Extract, exactly and without pictures, every line from the one that includes "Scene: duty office" through the final line of the material below.

INFORMATION SHOWN ::
========
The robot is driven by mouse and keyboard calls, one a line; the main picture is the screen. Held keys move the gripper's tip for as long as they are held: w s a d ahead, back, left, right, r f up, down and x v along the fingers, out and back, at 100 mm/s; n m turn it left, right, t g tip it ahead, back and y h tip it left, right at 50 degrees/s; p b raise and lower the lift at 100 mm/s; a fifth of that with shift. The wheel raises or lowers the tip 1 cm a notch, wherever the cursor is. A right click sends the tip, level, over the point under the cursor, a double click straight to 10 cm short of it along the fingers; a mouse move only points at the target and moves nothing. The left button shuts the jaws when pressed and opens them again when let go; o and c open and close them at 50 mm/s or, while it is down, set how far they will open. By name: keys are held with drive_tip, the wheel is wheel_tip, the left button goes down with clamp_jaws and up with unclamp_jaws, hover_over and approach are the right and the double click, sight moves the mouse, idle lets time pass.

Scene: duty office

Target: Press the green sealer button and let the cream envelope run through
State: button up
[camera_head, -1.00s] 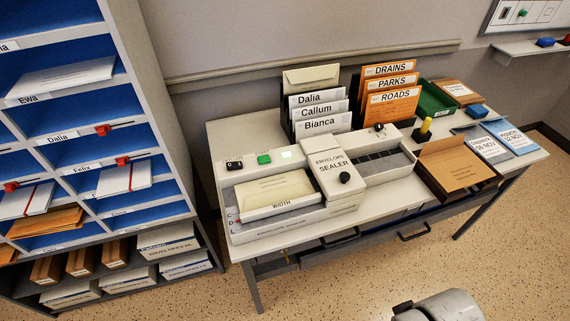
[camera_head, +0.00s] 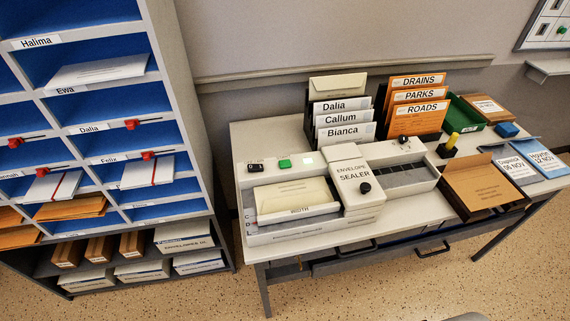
========
OUTPUT BELOW ::
Scene: duty office

Target: Press the green sealer button and let the cream envelope run through
State: button up
[camera_head, -1.00s] 
[camera_head, +0.00s] 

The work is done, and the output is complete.